Is your desk set-up secretly causing aches and pains?
I used to be the go-to person in my last few job positions for health and safety when it came to setting up workstations, specifically the ergonomics. With a massive pool of employees that either worked in customer service, or 2D and 3D animation for film and television, people were sitting at their desks for long periods of time, and frequently complained of back, neck, and shoulder strain… enter my lovely smiling face to visit their work area and help set things up so they could be more comfortable.
The biggest issue around back, neck, and shoulder pain mainly came down to muscle fatigue from prolonged amounts of time in a fixed position. It’s important to get up and move around every 45 min to an hour. In fact, I set a timer when I work to remind me to get up and do something else. Typically, I will spread my chores through the day for these intermissions. It not only gives your body a break from being in a seated position, but also helps reduce eye strain from staring at a fixed depth (of the computer screen) and a reprieve from monitor glare.
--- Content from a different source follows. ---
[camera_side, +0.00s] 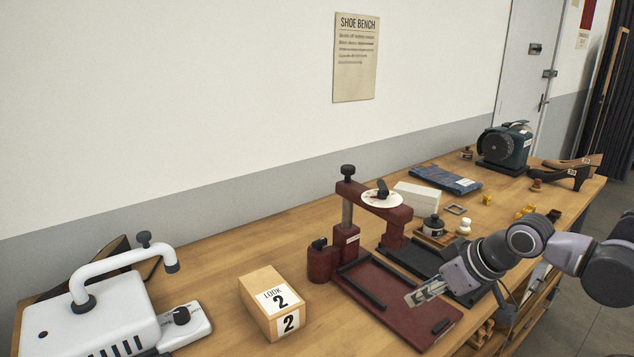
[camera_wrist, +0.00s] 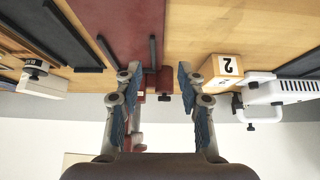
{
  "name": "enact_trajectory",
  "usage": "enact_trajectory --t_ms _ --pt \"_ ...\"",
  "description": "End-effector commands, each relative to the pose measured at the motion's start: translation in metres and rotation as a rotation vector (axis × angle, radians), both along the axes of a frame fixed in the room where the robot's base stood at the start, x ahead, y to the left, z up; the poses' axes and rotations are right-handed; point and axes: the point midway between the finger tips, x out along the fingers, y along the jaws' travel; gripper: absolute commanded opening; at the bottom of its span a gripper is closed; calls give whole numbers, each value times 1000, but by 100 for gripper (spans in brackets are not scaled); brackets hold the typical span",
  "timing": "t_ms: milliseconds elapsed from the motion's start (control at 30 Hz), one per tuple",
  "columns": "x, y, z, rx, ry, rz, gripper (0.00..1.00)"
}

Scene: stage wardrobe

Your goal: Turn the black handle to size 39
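The black handle (camera_side: 383,187) sits on a round white dial (camera_side: 381,199) on top of the dark red stand (camera_side: 352,191). The marks on the dial are too small to read. My gripper (camera_side: 412,299) is over the red base tray (camera_side: 385,318), lower than the dial and in front of it. In the wrist view my gripper (camera_wrist: 158,70) is open, its two blue-padded fingers apart with nothing held. That view is upside down and shows the red tray (camera_wrist: 132,18); I cannot make out the dial or handle there.
A wooden box labelled "LOOK 2" (camera_side: 273,301) and a white machine (camera_side: 114,307) stand to the left. A short red cylinder with a black knob (camera_side: 320,261) stands beside the tray.

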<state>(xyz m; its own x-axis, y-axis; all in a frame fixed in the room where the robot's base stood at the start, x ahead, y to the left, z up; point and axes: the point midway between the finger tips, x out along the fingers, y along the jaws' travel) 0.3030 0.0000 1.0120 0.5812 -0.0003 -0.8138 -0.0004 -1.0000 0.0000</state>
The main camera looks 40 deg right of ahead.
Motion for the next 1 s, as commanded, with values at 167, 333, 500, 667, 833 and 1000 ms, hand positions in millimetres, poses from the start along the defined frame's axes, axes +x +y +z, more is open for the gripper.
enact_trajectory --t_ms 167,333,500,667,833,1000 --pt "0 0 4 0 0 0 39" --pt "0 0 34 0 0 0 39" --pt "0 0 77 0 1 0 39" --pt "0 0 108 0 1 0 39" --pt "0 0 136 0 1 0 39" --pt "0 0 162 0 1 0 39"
The next important issue has to do with posture and placement of the keyboard, monitor, mouse and other regularly used items. Without getting into all the specific angles, I’ll attach a few diagrams for reference. But the best gauge is that your feet are meant to comfortably reach the floor (flat feet,) with no pressure on your thighs, elbows level with, or slightly higher than the desk surface, and your monitor positioned straight in front of you. When looking straight ahead, your eyes should hit around the top of the monitor. Regularly used items (keyboard, mouse, etc) should be easily reachable with your elbows near the sides of your torso. Items used a lesser amount can be placed further back on your desk.
All of this keeps you in a natural seated, and relaxed position, avoiding having to hold your body or limbs in unnatural positions for any extended length of time.
From there you can address if you need lower back (lumbar) support cushions, seat framing to keep your hips even with a shaped cushion, or even a shoulder/back harness to stop you from slouching forward. There are other elements you can use to help set up your workspace, like footrests, laptop stands, a standing desk (you can purchase ones that can convert from seating to standing with the press of a button these days.) Different types of chairs, or the kneeling seats or even the exercise balls instead of a chair to force you to use your core muscles to keep you stabilized. It’s important to find what works best for you to avoid injury from strain, or being frozen in a fixed position for too long.
Of course all hazards and wires are safely stored with cable ties and the like. Ensure you have adequate lighting and try to avoid clutter on your work surface.
I only just gave my workstation an ergonomic assessment as I was finding the number of hours I could work comfortably in a day was reducing… it turns out my monitor was too low and off to the left side, and as the day went on I was hunching over more and more until I started getting a lower back ache or headache. Now that everything has been correctly situated, my productivity is picking up and the niggling pain dissipated.
When I originally organised my home office, I had set it up to be aesthetically pleasing using some gorgeous Pinterest pictures as inspiration. And yes, it looked pretty, but was not necessarily the best functioning. I feel like such a doofus for not thinking about the ergonomics earlier.
How did your workspace fair after reading this information? Do you get eyestrain or back pain from the hours you spend writing… let me know if any of these tips help you.